Dans le cadre de sa nouvelle ambition horlogère, afin également de contrôler une plus grande partie de son process qualité et d'apporter de l'intérêt au travail des horlogers de la maison, le calibre n'est pas livré monté par Chronode: il est assemblé chez De Grisogono. Il est évident qu'un tel fonctionnement permet d'emmagasiner de l'expérience pour les futurs développements.

La Meccanico dG utilise une boucle déployante pour le bracelet caoutchouc: c'est un bon point compte tenu du poids de la montre. Cependant, j'ai eu la mauvaise surprise de voir qu'il s'agissait d'un bracelet qui s'ajuste en le coupant. Je dois avouer que je ne suis pas fan de ce système. Je n'ai donc pas pu tester le maintien de la montre au poignet: le bracelet n'était pas à ma taille. Inutile de préciser que la montre doit être bien positionnée sur le poignet: sa taille et son poids interdisent tout flottement à ce niveau, sinon c'est l'inconfort assuré. J'imagine cependant que la boucle fait bien son office et que le bracelet, du fait de sa forme autour du boîtier, épouse bien le poignet. Dire que la montre a une sacré présence est d'une grande banalité: il ne pouvait pas en être autrement compte tenu du gabarit, de la forme du boîtier et de l'affichage.

Incontestablement, la Meccanico dG marque un tournant chez De Grisogono: elle témoigne d'une nouvelle orientation vers des montres plus compliquées, plus ambitieuses.
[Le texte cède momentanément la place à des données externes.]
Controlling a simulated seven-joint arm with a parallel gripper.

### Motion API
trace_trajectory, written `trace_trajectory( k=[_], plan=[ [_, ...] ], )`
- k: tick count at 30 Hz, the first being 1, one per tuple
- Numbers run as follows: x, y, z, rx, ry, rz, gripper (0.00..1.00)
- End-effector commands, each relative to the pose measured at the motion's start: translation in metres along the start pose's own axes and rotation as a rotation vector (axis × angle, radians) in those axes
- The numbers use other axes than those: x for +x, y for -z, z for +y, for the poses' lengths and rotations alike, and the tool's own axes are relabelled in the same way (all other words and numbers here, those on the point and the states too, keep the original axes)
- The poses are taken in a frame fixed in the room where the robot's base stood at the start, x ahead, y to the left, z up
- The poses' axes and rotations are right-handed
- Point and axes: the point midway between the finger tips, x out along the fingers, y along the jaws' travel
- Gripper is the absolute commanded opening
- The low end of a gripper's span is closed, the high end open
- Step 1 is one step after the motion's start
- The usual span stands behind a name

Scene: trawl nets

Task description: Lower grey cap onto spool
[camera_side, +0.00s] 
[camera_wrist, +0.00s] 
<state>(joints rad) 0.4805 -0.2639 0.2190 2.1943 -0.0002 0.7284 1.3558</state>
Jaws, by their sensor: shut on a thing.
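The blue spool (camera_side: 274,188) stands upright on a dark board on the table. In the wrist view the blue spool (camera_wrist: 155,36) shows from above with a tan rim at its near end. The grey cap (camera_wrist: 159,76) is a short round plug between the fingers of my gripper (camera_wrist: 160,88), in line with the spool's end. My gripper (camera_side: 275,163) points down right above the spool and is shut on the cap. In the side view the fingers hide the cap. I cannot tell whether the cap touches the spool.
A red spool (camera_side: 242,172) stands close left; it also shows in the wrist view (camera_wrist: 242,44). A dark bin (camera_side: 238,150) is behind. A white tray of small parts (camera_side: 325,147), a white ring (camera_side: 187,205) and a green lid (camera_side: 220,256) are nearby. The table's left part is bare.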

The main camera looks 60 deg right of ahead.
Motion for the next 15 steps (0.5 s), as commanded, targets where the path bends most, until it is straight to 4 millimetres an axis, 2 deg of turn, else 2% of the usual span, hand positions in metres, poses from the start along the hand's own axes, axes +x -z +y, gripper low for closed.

La vocation de la marque n'est pas de devenir à court terme une manufacture qui fabriquerait ses mouvements quasiment de A à Z. Mais clairement la volonté est de pouvoir concevoir en interne des mouvements exclusifs (l'équipe R&D est composée de 5 personnes) et de réintégrer leurs assemblages afin de pouvoir faire monter en gamme la collection horlogère. Le sens de l'organisation et la grande connaissance de l'industrie horlogère de Gérald Roden combinés à la créativité et au charisme de Fawaz Gruosi peuvent déboucher sur de très belles réalisations. De Grisogono s'est donné les moyens de ses ambitions, il sera donc intéressant de suivre de près l'actualité et les nouveautés de la marque genevoise.